Update on Carbon Pricing: One Big Step Forward, Many More to Go

To advance the cause of pricing carbon in MA, the most important thing you can do to help is to contact your legislators. When we meet with legislators, we hear a consistent message. First, they tell us how much they value our views. Meeting with legislators is a powerful act in MA. Second, they appreciate it when we show up with an organized agenda and we are clear about what we’re asking them to do.

We encourage everybody reading this newsletter to take the following steps. First, learn about the bills. You don’t have to be an expert, but you should understand why putting a fair price on carbon is so important, and how the MA bills would do this. You can read talking points for the two bills and principles to consider in pricing carbon here and here. And, think about the “revenue neutral” vs. “revenue -positive” issue. In brief, a revenue-neutral bill sidesteps being attacked as “just another tax,” while a revenue-positive bill may be more likely to result in significant emissions reduction. (This is a just a quick summary. At our next Climate Action Now general meeting, we’ll have a thorough discussion and answer your questions.)

Second, read below to find Pioneer Valley and nearby legislators who have not yet showed their support to carbon pricing legislation. See if one of your Representatives or Senators is on this list, or if you know someone in one of their districts. We will need these legislators’ support to get carbon-price legislation passed. You can provide strong support to this campaign by calling the legislator’s office, sending them an email or letter, and – the most powerful tactic – organizing a meeting at their office. (If you would like help with any of these, please contact Dave Roitman at  droitman1@verizon.net or Solomon Goldstein-Rose at solomon_goldstein-rose@brown.edu.) Thank you!
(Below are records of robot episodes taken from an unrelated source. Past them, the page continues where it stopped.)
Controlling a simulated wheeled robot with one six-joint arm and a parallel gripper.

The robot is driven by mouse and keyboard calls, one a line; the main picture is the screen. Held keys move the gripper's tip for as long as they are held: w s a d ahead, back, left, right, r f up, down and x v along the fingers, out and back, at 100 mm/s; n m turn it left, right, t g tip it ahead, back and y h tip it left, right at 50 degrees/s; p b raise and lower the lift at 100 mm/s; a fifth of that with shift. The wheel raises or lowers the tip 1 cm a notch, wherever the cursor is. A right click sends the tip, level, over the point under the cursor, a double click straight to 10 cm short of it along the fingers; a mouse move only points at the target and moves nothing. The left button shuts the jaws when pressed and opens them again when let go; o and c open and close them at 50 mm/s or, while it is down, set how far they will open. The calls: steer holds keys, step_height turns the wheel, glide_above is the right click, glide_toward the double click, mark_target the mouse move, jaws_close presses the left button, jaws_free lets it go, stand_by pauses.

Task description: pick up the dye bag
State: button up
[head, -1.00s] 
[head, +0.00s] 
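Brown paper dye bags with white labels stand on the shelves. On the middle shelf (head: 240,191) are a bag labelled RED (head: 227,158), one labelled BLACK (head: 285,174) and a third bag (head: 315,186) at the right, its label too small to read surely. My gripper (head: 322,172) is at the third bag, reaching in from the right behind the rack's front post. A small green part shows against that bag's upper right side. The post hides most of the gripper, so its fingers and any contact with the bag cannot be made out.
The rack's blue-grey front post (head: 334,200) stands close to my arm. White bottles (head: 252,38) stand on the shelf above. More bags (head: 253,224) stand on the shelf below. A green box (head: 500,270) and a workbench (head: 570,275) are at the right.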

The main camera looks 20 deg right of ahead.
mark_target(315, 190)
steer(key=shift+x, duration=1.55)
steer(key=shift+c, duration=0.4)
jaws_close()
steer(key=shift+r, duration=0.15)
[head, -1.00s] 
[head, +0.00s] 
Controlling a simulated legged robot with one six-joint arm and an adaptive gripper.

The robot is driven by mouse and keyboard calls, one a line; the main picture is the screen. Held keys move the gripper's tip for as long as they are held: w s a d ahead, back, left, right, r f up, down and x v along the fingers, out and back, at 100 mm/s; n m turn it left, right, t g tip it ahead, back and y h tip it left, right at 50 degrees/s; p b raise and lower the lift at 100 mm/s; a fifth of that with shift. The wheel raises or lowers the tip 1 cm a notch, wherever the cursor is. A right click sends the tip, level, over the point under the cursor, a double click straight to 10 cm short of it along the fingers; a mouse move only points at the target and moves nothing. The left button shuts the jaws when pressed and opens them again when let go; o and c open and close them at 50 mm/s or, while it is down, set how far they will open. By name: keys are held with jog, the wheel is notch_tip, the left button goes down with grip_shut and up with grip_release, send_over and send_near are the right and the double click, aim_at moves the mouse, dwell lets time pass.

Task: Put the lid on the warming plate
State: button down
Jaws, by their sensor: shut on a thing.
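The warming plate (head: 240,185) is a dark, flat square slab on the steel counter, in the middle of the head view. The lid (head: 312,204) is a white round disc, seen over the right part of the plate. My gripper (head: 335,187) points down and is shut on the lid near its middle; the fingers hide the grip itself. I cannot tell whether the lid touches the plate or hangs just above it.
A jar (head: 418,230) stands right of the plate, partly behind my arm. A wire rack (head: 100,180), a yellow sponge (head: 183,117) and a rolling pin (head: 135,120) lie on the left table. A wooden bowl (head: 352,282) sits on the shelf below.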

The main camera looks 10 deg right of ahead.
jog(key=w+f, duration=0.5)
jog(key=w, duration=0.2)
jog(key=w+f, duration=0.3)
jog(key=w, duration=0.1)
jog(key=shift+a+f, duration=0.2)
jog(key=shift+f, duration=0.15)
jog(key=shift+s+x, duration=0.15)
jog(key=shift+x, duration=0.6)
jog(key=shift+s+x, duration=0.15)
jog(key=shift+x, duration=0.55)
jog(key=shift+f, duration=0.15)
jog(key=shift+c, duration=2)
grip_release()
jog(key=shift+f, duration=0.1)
Pioneer Valley and nearby legislators who have not yet showed their support to carbon pricing legislation:


Brian M. Ashe (D-Longmeadow) represents East Longmeadow, Hampden, Longmeadow and Monson in Hampden County.

Stephen Kulik (D-Worthington) represents Chester in Hampden County; Ashfield, Buckland, Conway, Deerfield, Leverett, Montague, Shelburne, Shutesbury, Sunderland and Whately, in Franklin County; and Chesterfield, Cummington, Goshen, Huntington, Middlefield, Plainfield, Williamsburg and Worthington, in Hampshire County.

Thomas M. Petrolati (D-Ludlow) represents Chicopee, Ludlow, and precincts E, F and G of ward 8, in Springfield, and Precincts B and C, of Belchertown.

William Pignatelli (D-Lenox) represents Alford, Becket, Egremont, Great Barrington, Lee, Lenox, Monterey, Mount Washington, New Marlborough, Otis, Richmond, Sandisfield, Sheffield, Stockbridge, Tyringham, Washington and West Stockbridge, all in Berkshire County; and the towns of Blandford, Russell and Tolland, all in Hampden County.

Joseph F. Wagner (D-Chicopee) represents Chicopee in Hampden County.

Jonathan Zlotnick (D-Gardner) represents Ashburnham, Gardner, Winchendon, and precinct 1 of Westminster in Worcester County.


Ben Downing (D-Pittsfield) represents towns in the districts of Berkshire, Hampshire, Franklin, and Hampden. (Sen. Downing sponsors Fossil Fuel Divestment legislation and can become a strong ally for pricing carbon.)

Senator Anne M. Gobi (D-Spenser) represents the towns of Ashburnham, Ashby, Athol, Barre, Brimfield, Brookfield, Charlton, East Brookfield, Hardwick, Holland, Hubbardston, Monson, New Braintree, North Brookfield, Oakham, Palmer, Paxston, Petersham, Phillipston, Rutland, Spencer, Sturbridge, Templeton, Wales, Ware, Warren, West Brookfield  and Winchendon.

Sen. Eric Lesser (D-Longmeadow) represents towns in Hampshire and Hampden counties.